Quote, please, the line with "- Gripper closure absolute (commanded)", the line with "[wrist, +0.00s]", and every line between them, exactly and with nothing else.

********

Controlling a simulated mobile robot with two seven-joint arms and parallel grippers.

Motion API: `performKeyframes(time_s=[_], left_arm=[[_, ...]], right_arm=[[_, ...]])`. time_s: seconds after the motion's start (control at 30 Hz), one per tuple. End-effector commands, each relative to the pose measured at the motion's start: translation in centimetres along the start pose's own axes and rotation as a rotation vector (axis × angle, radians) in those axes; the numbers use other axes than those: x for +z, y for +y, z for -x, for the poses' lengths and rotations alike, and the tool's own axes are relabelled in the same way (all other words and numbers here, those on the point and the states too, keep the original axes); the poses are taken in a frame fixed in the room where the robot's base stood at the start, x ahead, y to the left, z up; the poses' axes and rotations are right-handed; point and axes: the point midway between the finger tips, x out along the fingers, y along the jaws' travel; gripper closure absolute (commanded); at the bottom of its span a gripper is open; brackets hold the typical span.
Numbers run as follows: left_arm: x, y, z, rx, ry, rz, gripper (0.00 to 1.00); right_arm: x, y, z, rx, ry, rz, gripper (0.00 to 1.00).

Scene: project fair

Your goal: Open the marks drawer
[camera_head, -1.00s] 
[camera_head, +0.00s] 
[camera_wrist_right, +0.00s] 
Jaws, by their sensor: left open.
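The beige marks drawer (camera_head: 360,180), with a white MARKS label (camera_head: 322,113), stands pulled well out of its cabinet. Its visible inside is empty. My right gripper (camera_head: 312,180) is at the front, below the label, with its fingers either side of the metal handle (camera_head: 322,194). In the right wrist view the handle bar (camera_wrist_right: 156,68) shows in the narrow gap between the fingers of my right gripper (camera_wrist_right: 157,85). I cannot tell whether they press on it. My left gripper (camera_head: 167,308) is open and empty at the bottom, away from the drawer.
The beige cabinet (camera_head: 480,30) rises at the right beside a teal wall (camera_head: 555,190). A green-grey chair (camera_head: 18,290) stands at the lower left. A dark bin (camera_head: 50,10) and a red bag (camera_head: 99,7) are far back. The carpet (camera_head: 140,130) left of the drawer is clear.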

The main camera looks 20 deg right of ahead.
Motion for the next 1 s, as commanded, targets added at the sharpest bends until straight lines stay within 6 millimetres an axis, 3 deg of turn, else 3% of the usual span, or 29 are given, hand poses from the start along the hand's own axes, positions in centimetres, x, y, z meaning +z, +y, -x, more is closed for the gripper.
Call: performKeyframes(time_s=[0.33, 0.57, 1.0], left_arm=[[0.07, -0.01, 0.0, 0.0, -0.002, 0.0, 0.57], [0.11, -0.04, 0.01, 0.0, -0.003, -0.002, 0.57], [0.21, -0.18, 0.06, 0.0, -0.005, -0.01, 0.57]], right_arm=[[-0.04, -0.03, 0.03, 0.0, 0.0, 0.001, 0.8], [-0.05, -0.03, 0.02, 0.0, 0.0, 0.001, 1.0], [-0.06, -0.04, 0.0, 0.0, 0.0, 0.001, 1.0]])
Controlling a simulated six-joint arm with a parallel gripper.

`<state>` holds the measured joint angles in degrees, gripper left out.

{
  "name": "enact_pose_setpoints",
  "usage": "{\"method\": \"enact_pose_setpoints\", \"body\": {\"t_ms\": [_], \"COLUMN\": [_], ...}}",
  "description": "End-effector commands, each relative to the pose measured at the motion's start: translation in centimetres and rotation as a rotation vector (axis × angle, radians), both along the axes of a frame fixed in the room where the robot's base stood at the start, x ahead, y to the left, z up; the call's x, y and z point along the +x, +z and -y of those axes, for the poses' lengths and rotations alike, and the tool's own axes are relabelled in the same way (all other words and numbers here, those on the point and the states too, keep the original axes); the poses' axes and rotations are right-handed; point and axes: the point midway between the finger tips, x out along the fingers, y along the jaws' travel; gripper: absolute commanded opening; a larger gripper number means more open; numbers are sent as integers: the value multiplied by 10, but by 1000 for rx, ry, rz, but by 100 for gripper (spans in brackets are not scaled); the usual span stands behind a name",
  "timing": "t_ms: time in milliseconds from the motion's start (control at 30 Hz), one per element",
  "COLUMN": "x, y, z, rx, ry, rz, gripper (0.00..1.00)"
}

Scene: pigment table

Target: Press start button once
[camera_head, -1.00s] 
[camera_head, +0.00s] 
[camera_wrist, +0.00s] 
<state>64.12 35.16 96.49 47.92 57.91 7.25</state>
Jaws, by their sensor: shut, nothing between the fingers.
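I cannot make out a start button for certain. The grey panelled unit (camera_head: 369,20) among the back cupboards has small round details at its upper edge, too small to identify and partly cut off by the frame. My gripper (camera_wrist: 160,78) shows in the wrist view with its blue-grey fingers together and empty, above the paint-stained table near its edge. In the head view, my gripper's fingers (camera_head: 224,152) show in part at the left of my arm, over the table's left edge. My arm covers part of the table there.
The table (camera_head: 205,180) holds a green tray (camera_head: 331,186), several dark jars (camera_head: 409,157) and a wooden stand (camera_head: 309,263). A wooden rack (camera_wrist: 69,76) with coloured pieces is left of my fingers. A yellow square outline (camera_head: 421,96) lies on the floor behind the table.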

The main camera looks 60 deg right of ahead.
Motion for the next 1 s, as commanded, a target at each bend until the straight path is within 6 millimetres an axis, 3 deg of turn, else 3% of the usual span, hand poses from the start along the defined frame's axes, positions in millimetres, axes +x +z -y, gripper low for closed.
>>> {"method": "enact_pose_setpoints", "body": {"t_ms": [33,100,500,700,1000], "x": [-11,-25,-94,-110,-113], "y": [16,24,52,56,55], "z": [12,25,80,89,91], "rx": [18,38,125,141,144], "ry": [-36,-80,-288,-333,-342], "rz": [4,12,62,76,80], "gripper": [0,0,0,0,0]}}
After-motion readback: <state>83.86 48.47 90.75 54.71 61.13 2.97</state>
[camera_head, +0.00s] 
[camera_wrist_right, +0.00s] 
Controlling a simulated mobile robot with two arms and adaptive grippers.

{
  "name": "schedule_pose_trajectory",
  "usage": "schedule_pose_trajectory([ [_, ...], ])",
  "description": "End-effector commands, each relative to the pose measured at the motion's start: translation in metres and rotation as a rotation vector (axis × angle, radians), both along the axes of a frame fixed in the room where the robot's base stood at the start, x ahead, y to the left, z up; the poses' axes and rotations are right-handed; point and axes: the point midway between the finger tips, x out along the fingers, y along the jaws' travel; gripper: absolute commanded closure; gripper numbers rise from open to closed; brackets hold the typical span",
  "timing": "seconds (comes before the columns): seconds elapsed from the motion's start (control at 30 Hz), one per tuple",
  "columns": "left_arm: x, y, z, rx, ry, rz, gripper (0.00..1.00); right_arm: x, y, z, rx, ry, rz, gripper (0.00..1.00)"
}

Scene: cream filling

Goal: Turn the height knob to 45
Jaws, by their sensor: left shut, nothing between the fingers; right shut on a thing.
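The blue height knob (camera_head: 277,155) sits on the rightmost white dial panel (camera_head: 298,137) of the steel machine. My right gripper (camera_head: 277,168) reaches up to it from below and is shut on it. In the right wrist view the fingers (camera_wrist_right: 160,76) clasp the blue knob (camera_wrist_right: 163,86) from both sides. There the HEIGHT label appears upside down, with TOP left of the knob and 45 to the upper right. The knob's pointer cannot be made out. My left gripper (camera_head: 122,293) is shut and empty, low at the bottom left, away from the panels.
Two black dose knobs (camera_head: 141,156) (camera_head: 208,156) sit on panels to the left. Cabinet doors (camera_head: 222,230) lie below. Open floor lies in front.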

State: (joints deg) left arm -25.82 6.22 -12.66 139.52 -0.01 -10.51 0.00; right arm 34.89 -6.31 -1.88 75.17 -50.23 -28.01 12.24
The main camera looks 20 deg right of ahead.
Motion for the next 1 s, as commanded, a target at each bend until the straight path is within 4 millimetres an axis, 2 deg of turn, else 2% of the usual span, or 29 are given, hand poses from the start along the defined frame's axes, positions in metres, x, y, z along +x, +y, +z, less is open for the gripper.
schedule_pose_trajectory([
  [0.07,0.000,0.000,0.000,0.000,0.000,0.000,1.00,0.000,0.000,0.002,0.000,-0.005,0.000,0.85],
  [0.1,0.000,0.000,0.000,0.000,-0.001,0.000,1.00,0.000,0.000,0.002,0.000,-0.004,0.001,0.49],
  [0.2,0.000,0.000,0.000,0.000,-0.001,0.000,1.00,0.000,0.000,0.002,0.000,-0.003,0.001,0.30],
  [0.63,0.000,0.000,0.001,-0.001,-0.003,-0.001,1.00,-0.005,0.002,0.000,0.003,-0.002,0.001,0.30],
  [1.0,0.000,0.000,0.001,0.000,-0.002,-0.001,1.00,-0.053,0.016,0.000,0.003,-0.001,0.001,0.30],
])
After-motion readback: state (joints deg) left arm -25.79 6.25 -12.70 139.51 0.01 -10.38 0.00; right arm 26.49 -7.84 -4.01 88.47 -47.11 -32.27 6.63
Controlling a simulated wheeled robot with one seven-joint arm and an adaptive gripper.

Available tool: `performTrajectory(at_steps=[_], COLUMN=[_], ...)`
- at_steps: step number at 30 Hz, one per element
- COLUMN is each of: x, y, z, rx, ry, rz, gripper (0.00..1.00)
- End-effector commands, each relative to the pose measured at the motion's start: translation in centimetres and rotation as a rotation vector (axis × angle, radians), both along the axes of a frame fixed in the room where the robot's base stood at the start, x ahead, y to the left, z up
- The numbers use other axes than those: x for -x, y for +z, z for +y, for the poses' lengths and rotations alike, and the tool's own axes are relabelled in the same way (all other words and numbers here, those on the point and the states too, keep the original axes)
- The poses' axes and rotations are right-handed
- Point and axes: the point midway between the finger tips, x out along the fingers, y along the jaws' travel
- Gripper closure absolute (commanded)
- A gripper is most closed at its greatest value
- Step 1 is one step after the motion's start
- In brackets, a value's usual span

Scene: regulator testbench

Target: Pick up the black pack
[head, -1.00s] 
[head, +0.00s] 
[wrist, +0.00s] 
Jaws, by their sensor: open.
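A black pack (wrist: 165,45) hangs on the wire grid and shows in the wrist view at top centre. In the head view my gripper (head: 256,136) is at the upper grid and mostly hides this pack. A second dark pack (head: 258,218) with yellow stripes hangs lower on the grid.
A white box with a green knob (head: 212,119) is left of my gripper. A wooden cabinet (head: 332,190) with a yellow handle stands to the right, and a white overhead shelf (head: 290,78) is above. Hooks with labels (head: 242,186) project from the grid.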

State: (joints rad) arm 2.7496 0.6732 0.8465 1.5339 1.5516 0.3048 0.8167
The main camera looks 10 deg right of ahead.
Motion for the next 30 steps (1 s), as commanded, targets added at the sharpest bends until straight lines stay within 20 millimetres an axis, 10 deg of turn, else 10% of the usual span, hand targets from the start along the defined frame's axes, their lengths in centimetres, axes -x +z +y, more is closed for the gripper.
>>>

********

_ANSWER FOR THE TASK_
- Gripper closure absolute (commanded)
- A gripper is most closed at its greatest value
- Step 1 is one step after the motion's start
- In brackets, a value's usual span

Scene: regulator testbench

Target: Pick up the black pack
[head, -1.00s] 
[head, +0.00s] 
[wrist, +0.00s] 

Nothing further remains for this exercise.